The results show that the proposed methodology can improve the total value of the project and simultaneously to reduce the total cost associated to deviation of production objectives when compared with deterministic case. In the case study presented, a 9.4% higher expected NPV is obtained when the grindability of the ore is considered through a throughput model, in addition to grade and recovery uncertainties, and the total cost of deviation of production objectives is reduced in 68.6%. This improvement has been achieved incorporating a hourly processing constraint, which allows the saturation of throughput rate and scheduling giving priority to softer materials (lower processing times) with high recoverable metal. In this way, the most convenient blocks are first extracted in order to optimize the throughput over the life-of-mine.

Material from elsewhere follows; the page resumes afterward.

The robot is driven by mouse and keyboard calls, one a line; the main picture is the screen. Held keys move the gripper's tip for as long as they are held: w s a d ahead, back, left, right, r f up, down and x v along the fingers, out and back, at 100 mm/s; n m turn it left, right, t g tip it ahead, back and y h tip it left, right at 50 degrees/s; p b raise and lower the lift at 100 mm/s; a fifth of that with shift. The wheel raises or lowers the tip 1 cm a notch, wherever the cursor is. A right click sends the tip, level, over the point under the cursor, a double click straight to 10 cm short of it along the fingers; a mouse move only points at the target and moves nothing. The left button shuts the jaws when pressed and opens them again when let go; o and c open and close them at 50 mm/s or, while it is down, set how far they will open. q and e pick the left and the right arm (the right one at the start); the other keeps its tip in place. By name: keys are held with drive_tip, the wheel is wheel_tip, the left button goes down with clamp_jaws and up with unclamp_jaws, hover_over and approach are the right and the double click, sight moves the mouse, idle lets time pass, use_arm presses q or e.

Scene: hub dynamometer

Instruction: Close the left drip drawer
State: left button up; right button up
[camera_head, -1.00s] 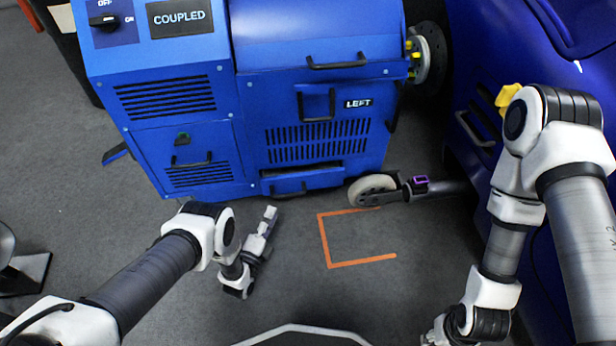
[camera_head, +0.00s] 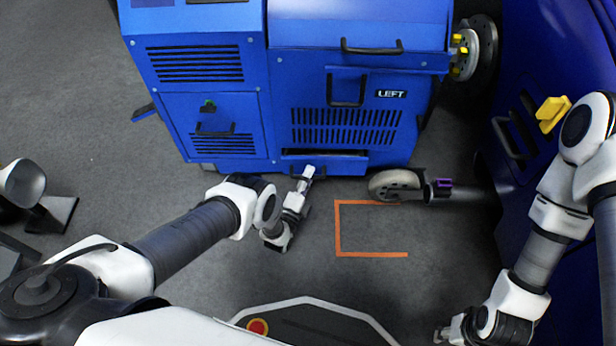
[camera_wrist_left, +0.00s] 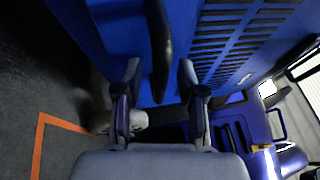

The use of direct block scheduling models allows to generate production schedules to block support, thus it is usual that the obtained plans do not comply operational issues such as minimum spaces for equipment location or controlled stripping ratio per period, as can be seen in Figure 16. Therefore, a complete analysis should consider the operational design of the mine. A geometallurgical approach for key variables is fundamental to add value into the mine planning, hence future study should address the incorporation of these attributes into: new strategies for ore definition, mine design and an extended stochastic optimization approach, including metal content deviations for an explicit consideration of simulated Cu metallurgical recovery. The application of heuristic/metaheuristic/hyper-heuristic as presented by Lamghari and Dimitrakopoulos (see [51,52,53]) show a promising step forward to explore the application of this approach by using simulated geometallurgical variables.